As it turns out, in the case of these two tots, what they are doing is actually just speaking gibberish. However, researchers have in recent decades have discovered a lingual phenomenon in twins, both identical and fraternal, called cryptophasia. Cryptophasia, which is Greek for “secret speech,” describes the occurrence when a set of twins, usually anywhere from 2-7 years of ages, invents their own language which only the two siblings can understand.
So how common is cryptophasia? As of 2010, twins accounted for about 3.3% of live births in the U.S., according to nytimes.com. Of those twin births, it is estimated that about 50% of twin pairs will at some point go through a stage of cryptophasia.
Famous Cases/Why Does This Happen?
One of the most famous documented instances of cryptophasia is the case of Grace and Virginia Kennedy. Growing up in 1970’s Sand Diego, CA, the Kennedy sisters developed their own exclusive English-German hybrid language and referred to each other as “Poto” and “Cabengo.” Researchers picked up the case and found that the girls were of normal intelligence but had little interaction with parents, peers, or teachers who could help them to properly learn English. They also picked up German phrasing from their grandmother. As such, they only had each other with which to communicate, resulting in the formation of twin speak and a permanent stunt in formation of solid language skills. They had developed the speech out of necessity to speak with one another.
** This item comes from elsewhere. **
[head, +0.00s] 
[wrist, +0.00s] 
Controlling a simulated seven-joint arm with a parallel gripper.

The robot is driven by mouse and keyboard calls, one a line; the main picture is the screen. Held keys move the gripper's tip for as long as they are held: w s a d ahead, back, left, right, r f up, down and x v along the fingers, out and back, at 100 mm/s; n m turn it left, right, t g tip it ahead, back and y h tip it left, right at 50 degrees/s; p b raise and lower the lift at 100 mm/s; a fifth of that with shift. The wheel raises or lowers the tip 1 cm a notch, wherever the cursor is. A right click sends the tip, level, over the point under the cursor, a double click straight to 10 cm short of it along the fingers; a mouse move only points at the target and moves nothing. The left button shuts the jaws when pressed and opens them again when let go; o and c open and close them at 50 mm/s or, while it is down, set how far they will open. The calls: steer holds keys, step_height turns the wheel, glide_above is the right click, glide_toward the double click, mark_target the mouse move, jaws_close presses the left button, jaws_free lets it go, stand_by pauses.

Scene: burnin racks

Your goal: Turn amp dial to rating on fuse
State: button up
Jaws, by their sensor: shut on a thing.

Another, less tragic example cryptophasia is the case of Irish Twins Matthew and Michael Youlden. The Youlden twins are now adults, but since childhood have been developing a cryptophasic language called Umeri. They do not share the details of the language and only speak it with each other; however, they have reported that the language has a dictionary, verb tenses, and is able to be typed. Although these twins are advanced in their linguistic skills, their twin speak also developed as a way to communicate exclusively with each other. They have continued developing Umeri so that their language can become as fully developed as possible.